• **Dataset rows**
* * * * *
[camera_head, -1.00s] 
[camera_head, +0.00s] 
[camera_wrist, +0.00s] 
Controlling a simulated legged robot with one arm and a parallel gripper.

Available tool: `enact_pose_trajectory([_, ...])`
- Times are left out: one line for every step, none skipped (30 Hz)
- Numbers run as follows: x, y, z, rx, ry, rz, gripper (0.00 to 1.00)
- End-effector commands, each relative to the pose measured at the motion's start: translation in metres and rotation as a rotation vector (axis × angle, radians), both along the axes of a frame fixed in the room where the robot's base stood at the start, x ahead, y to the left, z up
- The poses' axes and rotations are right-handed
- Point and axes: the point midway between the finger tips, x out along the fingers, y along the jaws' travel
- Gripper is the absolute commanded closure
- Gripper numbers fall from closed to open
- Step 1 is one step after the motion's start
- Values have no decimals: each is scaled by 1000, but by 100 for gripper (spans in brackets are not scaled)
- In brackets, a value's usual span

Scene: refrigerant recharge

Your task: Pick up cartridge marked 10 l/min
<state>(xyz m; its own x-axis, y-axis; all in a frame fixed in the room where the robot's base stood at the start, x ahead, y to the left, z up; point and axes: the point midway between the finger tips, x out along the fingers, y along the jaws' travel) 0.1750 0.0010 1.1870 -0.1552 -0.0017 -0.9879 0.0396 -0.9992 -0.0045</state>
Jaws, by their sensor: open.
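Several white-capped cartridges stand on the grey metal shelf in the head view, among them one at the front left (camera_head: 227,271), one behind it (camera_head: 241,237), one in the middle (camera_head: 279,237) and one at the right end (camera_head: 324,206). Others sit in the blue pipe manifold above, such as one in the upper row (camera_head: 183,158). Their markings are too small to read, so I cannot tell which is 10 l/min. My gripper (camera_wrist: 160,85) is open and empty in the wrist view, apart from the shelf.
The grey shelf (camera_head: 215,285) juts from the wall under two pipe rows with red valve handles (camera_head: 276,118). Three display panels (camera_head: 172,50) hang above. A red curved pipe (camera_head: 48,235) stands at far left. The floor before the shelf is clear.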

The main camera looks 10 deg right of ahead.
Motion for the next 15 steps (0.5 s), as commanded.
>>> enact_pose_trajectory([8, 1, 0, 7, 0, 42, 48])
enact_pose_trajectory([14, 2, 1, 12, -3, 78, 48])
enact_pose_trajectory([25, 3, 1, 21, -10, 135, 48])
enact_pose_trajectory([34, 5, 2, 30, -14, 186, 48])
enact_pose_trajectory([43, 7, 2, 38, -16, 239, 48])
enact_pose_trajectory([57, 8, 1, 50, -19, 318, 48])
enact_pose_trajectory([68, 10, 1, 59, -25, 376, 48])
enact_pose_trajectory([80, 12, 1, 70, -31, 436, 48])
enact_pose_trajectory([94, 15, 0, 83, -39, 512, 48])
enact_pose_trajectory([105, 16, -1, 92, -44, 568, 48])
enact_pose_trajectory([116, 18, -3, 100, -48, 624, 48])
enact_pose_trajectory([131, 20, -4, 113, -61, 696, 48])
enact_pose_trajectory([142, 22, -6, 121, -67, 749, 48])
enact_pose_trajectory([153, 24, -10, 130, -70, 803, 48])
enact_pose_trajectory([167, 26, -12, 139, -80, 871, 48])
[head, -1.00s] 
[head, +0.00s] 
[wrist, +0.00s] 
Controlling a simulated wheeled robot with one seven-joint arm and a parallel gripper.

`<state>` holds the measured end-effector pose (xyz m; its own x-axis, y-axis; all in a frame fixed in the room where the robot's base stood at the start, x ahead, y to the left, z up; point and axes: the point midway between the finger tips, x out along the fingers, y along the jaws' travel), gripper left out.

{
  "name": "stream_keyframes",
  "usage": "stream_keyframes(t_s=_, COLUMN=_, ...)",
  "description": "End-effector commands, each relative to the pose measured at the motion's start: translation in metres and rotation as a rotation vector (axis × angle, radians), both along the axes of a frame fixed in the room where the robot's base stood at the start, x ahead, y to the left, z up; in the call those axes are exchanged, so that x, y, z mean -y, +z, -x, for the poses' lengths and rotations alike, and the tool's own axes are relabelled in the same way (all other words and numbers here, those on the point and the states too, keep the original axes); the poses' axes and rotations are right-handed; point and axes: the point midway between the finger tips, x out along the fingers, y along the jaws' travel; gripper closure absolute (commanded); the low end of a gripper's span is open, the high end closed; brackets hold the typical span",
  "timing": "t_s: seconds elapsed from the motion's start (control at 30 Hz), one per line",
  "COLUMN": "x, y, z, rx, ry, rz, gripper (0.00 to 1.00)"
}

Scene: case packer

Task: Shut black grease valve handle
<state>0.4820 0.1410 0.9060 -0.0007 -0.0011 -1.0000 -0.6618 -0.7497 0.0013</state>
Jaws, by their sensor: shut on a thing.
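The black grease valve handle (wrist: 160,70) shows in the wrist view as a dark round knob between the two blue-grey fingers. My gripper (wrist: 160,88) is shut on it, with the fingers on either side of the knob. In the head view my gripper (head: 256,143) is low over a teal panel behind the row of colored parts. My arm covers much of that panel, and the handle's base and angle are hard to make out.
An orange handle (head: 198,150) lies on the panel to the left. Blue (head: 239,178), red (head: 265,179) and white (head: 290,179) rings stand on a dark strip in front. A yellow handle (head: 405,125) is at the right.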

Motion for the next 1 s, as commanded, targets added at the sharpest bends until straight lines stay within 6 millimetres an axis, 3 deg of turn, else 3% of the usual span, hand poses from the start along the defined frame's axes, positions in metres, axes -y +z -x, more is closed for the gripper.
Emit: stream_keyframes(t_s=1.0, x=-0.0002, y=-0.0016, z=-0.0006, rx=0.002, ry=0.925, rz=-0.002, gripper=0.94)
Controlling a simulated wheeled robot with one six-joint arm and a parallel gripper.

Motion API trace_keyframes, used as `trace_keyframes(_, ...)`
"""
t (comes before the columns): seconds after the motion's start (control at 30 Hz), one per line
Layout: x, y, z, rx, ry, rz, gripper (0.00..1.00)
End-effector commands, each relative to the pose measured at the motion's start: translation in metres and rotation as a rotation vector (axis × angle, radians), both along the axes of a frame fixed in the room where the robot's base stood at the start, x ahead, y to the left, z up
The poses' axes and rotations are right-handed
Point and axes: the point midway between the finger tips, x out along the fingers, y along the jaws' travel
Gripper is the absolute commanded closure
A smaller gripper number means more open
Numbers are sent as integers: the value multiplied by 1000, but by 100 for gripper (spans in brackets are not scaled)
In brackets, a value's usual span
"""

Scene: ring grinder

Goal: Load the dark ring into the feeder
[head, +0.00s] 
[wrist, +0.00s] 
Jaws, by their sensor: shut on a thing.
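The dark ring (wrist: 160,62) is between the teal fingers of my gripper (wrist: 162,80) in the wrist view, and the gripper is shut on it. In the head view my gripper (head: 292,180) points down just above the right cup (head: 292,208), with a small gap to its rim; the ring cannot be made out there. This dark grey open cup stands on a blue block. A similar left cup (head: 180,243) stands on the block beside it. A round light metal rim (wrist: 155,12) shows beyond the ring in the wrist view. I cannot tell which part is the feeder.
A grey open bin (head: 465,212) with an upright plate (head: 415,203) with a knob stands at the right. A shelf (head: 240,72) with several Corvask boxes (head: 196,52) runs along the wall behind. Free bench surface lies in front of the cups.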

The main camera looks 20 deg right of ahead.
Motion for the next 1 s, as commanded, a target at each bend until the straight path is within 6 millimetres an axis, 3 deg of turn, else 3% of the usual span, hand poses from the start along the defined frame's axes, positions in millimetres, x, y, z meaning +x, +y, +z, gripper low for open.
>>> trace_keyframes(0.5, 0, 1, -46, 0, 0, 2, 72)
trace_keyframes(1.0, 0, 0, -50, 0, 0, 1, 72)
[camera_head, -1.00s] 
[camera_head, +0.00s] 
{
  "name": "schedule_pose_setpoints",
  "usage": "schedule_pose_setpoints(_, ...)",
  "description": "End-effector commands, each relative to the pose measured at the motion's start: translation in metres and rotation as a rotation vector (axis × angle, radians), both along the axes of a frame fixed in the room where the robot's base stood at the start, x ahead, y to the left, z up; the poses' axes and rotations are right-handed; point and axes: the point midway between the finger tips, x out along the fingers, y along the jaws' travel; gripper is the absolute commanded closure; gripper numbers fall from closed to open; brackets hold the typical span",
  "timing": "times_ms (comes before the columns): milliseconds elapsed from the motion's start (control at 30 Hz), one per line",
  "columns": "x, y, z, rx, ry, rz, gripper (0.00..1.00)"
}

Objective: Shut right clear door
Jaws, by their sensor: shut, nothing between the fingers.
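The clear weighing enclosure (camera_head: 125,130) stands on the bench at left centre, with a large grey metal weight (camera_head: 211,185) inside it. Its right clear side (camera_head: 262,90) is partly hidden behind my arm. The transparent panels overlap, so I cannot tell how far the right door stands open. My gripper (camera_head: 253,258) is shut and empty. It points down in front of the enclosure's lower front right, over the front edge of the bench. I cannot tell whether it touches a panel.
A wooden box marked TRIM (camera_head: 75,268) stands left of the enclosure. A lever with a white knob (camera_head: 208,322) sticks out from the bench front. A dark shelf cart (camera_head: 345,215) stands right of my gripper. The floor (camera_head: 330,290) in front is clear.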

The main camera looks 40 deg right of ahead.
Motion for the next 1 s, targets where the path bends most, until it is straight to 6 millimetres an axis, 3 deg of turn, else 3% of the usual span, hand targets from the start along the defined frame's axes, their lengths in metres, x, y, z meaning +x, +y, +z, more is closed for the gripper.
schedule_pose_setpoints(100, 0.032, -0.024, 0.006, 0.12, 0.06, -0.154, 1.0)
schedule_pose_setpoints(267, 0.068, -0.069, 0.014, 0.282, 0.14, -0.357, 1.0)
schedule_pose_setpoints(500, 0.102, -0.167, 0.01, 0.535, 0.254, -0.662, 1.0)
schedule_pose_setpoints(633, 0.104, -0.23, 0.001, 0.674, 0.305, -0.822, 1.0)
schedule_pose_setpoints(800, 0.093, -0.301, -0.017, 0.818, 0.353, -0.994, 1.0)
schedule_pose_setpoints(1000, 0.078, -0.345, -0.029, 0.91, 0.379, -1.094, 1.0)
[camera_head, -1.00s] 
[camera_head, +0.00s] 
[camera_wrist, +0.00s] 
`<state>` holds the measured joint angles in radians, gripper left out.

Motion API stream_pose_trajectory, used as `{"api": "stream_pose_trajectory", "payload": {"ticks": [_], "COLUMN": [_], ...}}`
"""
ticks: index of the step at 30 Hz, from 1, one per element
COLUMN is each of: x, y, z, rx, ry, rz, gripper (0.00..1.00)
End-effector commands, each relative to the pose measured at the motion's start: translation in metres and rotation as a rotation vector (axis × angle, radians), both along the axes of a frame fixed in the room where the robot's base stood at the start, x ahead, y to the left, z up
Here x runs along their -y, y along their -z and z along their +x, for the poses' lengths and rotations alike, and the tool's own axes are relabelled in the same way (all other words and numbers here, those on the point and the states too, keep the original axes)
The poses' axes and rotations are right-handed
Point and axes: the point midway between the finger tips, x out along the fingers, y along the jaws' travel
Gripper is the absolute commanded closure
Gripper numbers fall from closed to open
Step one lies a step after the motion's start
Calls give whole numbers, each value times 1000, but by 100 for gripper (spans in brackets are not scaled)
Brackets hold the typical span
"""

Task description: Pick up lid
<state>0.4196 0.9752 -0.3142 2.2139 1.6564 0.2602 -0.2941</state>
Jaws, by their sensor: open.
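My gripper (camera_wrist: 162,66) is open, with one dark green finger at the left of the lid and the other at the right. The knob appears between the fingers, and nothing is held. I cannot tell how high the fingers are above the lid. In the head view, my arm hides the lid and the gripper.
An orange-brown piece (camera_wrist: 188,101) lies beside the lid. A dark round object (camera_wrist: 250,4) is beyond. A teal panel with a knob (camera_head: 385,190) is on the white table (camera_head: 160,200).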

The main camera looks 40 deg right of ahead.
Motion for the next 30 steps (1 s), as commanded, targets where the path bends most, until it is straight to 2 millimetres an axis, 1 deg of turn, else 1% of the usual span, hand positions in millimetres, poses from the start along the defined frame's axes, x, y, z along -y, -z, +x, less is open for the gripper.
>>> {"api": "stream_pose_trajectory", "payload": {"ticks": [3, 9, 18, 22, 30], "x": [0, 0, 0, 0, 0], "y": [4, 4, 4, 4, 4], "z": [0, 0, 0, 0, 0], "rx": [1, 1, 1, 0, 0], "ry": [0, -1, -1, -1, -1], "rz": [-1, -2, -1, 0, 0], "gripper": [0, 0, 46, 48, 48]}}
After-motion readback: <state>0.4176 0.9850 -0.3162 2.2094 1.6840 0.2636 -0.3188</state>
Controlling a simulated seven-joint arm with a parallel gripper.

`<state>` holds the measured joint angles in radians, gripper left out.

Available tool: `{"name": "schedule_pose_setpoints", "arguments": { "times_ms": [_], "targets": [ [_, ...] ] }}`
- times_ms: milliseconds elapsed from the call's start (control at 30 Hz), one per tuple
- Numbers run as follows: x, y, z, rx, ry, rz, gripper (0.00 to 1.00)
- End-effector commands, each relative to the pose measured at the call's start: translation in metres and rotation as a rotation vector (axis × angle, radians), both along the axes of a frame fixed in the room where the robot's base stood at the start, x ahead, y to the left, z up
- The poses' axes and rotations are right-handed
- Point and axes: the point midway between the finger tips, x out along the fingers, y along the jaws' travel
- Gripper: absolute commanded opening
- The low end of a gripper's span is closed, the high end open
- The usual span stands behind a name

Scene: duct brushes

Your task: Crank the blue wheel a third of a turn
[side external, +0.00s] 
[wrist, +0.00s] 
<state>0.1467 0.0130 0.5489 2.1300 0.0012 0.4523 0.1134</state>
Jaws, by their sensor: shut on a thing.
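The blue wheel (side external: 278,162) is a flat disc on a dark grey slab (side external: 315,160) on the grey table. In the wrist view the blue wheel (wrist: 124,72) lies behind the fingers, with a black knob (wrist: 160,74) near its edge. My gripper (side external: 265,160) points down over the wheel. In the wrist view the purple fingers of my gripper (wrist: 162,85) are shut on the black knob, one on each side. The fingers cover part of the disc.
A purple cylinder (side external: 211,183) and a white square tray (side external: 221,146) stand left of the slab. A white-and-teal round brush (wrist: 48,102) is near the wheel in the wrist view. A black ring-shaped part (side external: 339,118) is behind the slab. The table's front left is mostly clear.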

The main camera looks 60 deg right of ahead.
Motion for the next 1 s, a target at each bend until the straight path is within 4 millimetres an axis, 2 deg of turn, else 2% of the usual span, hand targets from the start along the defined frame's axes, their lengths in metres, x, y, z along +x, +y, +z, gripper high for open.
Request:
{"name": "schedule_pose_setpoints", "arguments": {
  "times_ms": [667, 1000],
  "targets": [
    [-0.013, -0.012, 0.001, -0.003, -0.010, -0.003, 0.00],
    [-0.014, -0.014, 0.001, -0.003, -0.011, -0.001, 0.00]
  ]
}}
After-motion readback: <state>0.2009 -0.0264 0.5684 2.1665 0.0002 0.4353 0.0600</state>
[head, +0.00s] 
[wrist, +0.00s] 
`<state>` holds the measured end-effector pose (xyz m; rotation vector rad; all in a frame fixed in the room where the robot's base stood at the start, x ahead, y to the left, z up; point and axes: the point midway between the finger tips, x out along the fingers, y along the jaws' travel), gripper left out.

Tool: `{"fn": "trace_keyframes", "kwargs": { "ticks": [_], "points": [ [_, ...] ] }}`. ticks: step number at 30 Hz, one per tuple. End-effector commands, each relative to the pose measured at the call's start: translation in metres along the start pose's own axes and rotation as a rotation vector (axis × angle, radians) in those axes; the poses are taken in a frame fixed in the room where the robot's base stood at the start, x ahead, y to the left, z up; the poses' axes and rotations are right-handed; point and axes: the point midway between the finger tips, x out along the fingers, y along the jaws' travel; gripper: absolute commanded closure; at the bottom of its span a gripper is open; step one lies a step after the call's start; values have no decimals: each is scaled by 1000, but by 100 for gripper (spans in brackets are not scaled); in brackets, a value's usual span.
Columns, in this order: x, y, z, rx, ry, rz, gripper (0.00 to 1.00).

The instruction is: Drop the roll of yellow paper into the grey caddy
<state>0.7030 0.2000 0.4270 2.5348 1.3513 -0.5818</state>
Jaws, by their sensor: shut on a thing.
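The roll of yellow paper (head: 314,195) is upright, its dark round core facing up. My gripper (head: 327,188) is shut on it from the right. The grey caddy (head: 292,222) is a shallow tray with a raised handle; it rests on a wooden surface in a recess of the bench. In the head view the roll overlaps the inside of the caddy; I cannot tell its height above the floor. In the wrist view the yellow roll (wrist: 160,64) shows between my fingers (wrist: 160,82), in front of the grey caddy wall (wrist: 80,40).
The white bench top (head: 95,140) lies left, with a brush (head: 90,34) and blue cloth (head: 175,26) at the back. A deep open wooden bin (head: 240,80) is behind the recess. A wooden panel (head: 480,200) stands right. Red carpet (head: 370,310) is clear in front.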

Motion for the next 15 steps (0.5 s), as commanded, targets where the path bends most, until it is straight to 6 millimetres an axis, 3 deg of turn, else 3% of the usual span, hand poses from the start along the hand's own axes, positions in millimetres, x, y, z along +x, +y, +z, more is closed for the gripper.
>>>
* * * * *
• **Task brief**
Where a line in the material contains "Scene", copy that line.

• **Exercise solution**
Scene: refrigerant recharge
Scene: case packer
Scene: ring grinder
Scene: duct brushes

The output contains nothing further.